In light of the supplemental report by the Hanson Commission, which calls for live harness racing to cease at the Meadowlands Racetrack, relocate to Monmouth Park and have just 30 dates of live racing, politicians in the state of New Jersey have lashed out at the recommendation
The New Jersey Senate Republicans have issued a release in regard to the news. It appears below in its entirety.
The Legislators from Monmouth County would like to see further discussions take place before the latest recommendations on horseracing from the Governor’s Advisory Commission on Gaming, Sports and Entertainment are implemented.
Among the recommendations are calls for all racing that currently takes place at the Meadowlands Racetrack to be moved to Monmouth Park, the sale of Monmouth Park to a private entity, and drastically decreasing the number of live racing days for both standardbred and thoroughbred tracks, below the current legal minimum.
The decrease of racing days, especially in the face of a lack of additional purse dollars, is a source of contention with this proposal, because racetracks earn their revenue through their live racing days. By cutting the number of days by two-thirds for both breeds, it limits the opportunity for the tracks to earn money.
“There is no disagreement that horseracing in New Jersey is in need of serious change at this time,” said Senator Jennifer Beck (District 12), “but what Mr. Hanson has recommended jeopardizes the future of the entire sport in the state. There is no feasible way that all of the racing that is currently taking place at the Meadowlands can be moved to Monmouth Park by 2011. The infrastructure does not exist at Monmouth Park to house harness racing, since it is, and always has been a thoroughbred park.
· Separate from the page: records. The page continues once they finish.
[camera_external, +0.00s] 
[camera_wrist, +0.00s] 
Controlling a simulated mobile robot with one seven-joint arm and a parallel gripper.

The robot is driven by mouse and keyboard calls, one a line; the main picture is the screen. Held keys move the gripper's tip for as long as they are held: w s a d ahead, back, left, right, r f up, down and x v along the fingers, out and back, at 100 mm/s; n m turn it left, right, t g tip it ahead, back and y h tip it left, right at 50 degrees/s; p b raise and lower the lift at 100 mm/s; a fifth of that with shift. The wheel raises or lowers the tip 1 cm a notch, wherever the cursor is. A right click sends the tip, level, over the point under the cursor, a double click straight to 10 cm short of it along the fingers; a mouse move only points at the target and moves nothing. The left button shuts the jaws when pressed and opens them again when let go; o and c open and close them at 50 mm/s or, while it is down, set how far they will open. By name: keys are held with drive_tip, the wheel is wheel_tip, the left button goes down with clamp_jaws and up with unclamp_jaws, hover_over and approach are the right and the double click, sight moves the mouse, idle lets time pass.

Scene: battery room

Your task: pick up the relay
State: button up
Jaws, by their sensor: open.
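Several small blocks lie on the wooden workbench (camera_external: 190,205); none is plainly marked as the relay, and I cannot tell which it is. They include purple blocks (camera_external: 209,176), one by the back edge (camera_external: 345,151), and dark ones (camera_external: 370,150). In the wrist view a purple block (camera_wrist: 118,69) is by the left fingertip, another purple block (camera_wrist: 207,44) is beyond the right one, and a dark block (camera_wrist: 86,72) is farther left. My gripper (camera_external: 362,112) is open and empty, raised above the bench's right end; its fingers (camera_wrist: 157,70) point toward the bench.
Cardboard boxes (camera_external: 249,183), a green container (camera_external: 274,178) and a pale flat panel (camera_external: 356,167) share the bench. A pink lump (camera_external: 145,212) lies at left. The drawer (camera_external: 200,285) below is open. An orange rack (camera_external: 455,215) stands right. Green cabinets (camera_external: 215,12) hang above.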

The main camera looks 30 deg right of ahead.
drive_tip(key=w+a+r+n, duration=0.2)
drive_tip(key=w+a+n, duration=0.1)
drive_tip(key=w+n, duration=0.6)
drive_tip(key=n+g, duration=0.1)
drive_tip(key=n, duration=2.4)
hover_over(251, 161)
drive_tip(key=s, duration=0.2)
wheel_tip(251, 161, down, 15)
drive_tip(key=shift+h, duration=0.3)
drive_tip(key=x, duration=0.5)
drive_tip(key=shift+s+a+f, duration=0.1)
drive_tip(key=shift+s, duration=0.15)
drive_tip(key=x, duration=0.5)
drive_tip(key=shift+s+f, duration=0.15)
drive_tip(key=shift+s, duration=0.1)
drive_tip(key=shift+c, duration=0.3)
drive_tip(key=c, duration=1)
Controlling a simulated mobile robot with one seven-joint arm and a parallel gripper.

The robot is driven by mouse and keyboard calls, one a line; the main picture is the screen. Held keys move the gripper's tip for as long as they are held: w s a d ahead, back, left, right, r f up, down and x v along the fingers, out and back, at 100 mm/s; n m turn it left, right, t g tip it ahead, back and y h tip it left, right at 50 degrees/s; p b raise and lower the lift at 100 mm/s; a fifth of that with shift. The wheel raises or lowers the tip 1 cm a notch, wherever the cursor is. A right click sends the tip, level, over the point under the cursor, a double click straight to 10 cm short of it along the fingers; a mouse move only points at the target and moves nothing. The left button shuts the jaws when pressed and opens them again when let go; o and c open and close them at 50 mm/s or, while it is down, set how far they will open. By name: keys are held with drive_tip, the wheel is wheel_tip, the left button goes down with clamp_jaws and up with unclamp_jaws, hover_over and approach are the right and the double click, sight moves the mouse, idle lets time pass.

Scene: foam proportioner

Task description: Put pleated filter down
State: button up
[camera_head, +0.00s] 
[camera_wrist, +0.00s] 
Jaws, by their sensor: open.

Also, New Jersey State Law regulates the number of racing days at each of the racetracks, and any action to reduce the number of racing days will have to be done through legislative action. As far as I am concerned, after speaking with a number of experts in this area, the reduction called for in the report will severely damage the viability of maintaining any racing in the Garden State.”
“Horseracing in New Jersey was a sustainable, and even profitable, industry, right up until 2007 when competition began appearing on our borders,” said Assemblywoman Caroline Casagrande (District 12). “It can be sustainable again, if given the opportunity. The recommendations from Mr. Hanson’s panel do not afford this opportunity. By forcing a sudden and drastic change, instead of one that takes into consideration, not only the logistics of preparing a thoroughbred track for an entirely different kind of racing, but the implications a change of this sort will have on the rest of the equine and equine-related industries in New Jersey, the report is inherently flawed. Further discussion and negotiations are needed.”
“The report is correct in saying that ‘the horseracing industry is at a crossroads, and didn’t arrive there overnight,’” said Assemblyman O’Scanlon (District 12). “Likewise, the solution to the challenges facing the racing industry can also not be expected to take place overnight. Expecting the significant changes that the Commission’s report calls for to take place in 2011 is unrealistic. The problems facing the horseracing industry are going to take a more measured approach to resolve.”
The Commission states its purpose as “to propose an economically sustainable model for the horseracing industry, without state subsidies,” and “to propose a plan that preserves the possibility of live standardbred and thoroughbred racing in the State.”
The Monmouth County Legislators are not convinced that the plan that has been presented will accomplish either of these objectives and will continue to reach out to the Governor with alternatives.
“The recommendations of the addendum to the Hanson Report,” said Assemblyman Ronald Dancer (District 30), “will require legislative approval, and it is very important that the legislature be partners in the process to ensure that we preserve and enhance the horseracing industry, thus protecting jobs and open space.
"Unfortunately, the report fails to meet its own goal of preserving the racing industry. I look forward to working with the administration to draft legislation that will meet that goal by providing a sustainable business model for one of New Jersey’s most important job creating and open space preserving industries.”
“I am absolutely disgusted with the supplemental Hanson Report,” said Assemblyman Joseph Malone (District 30). “It totally disrespects the horseracing industry in New Jersey. It turns its back on thousands of working men and women in the State, and we need to do better.”
“I agree with the stated conclusion of the Hanson report that ‘the status quo is simply unsustainable’,” said Assemblyman Samuel Thompson (District 13). “There are some recommendations within the report that I agree with. Others I find very troublesome. I do feel we must take actions that will both preserve the horseracing industry in New Jersey and simultaneously reduce the drain on the states’ taxpayers. The proposals submitted require further work and modification to achieve these twin objectives.”
“Before the Hanson report proposals are enacted, we need to have a debate on how it will impact thoroughbred and harness racing—including looking at job loss and the negative economic repercussions,” said Senator Sean T. Kean (District 11). “Part of this debate should include opportunities for interested parties to weigh in on the proposals. In addition, during these deliberations we have to be mindful of how the horse racing industry preserves open space in Monmouth County and statewide. I am confident that the Christie Administration will work to find sustainable options for the horse racing industry in New Jersey.”
“The entire issue needs more examination before any rush to judgment occurs,” said Assemblywoman Amy Handlin (District 13).